Leaving out every picture, quote the data below exactly as it appears.
<<<<
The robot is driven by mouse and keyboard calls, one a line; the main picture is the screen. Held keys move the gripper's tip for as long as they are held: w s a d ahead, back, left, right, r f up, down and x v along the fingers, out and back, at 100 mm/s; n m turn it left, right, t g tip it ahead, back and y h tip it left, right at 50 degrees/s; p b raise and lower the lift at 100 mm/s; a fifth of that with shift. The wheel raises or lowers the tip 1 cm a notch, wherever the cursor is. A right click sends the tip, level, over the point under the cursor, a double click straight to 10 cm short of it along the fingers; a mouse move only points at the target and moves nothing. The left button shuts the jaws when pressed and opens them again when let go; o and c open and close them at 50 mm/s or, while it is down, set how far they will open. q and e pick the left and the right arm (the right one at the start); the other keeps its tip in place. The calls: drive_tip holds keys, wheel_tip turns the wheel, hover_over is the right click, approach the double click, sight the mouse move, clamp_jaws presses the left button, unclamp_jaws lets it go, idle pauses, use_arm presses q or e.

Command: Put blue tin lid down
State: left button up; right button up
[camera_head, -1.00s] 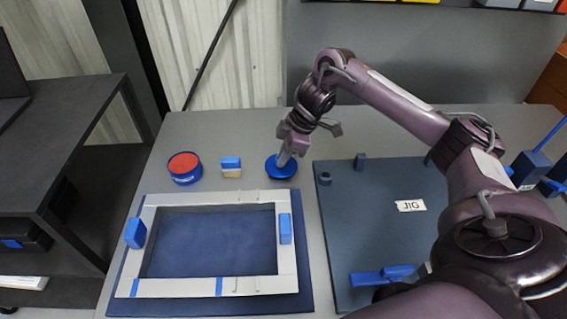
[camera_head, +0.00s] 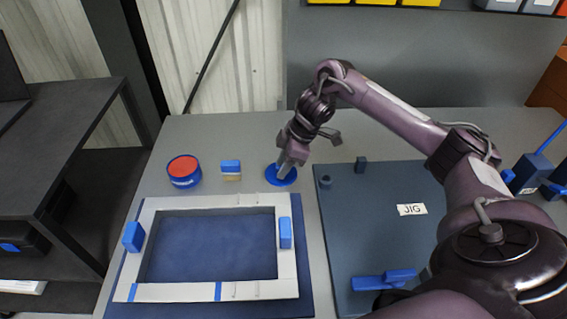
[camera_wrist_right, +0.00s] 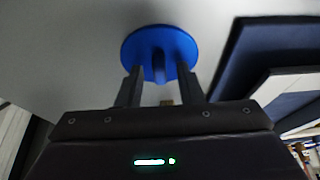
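The blue tin lid (camera_head: 281,176) is a round disc lying flat on the grey bench, behind the frame's right corner. In the right wrist view the lid (camera_wrist_right: 185,45) has a raised blue grip in its middle. My right gripper (camera_head: 284,170) is over the lid, fingers pointing down. In the wrist view its two fingers (camera_wrist_right: 160,85) stand either side of the grip, with a gap on each side, so it looks open. A blue tin (camera_head: 185,182) with a red top stands to the left. My left gripper is out of view.
A blue-and-tan block (camera_head: 231,168) sits between tin and lid. A pale frame (camera_head: 180,292) on a dark blue board lies in front. The jig board (camera_head: 370,240), with blue pieces, is to the right. Little bare bench separates the lid from these boards.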

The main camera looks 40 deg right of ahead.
>>>>
◆ **Answer for the task**:
The robot is driven by mouse and keyboard calls, one a line; the main picture is the screen. Held keys move the gripper's tip for as long as they are held: w s a d ahead, back, left, right, r f up, down and x v along the fingers, out and back, at 100 mm/s; n m turn it left, right, t g tip it ahead, back and y h tip it left, right at 50 degrees/s; p b raise and lower the lift at 100 mm/s; a fifth of that with shift. The wheel raises or lowers the tip 1 cm a notch, wherever the cursor is. A right click sends the tip, level, over the point under the cursor, a double click straight to 10 cm short of it along the fingers; a mouse move only points at the target and moves nothing. The left button shuts the jaws when pressed and opens them again when let go; o and c open and close them at 50 mm/s or, while it is down, set how far they will open. q and e pick the left and the right arm (the right one at the start); the other keeps its tip in place. The calls: drive_tip holds keys, wheel_tip turns the wheel, hover_over is the right click, approach the double click, sight the mouse move, clamp_jaws presses the left button, unclamp_jaws lets it go, idle pauses, use_arm presses q or e.

Command: Put blue tin lid down
State: left button up; right button up
[camera_head, -1.00s] 
[camera_head, +0.00s] 
[camera_wrist_right, +0.00s] 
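The blue tin lid (camera_head: 281,176) is a round disc lying flat on the grey bench, behind the frame's right corner. In the right wrist view the lid (camera_wrist_right: 185,45) has a raised blue grip in its middle. My right gripper (camera_head: 284,170) is over the lid, fingers pointing down. In the wrist view its two fingers (camera_wrist_right: 160,85) stand either side of the grip, with a gap on each side, so it looks open. A blue tin (camera_head: 185,182) with a red top stands to the left. My left gripper is out of view.
A blue-and-tan block (camera_head: 231,168) sits between tin and lid. A pale frame (camera_head: 180,292) on a dark blue board lies in front. The jig board (camera_head: 370,240), with blue pieces, is to the right. Little bare bench separates the lid from these boards.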

The main camera looks 40 deg right of ahead.

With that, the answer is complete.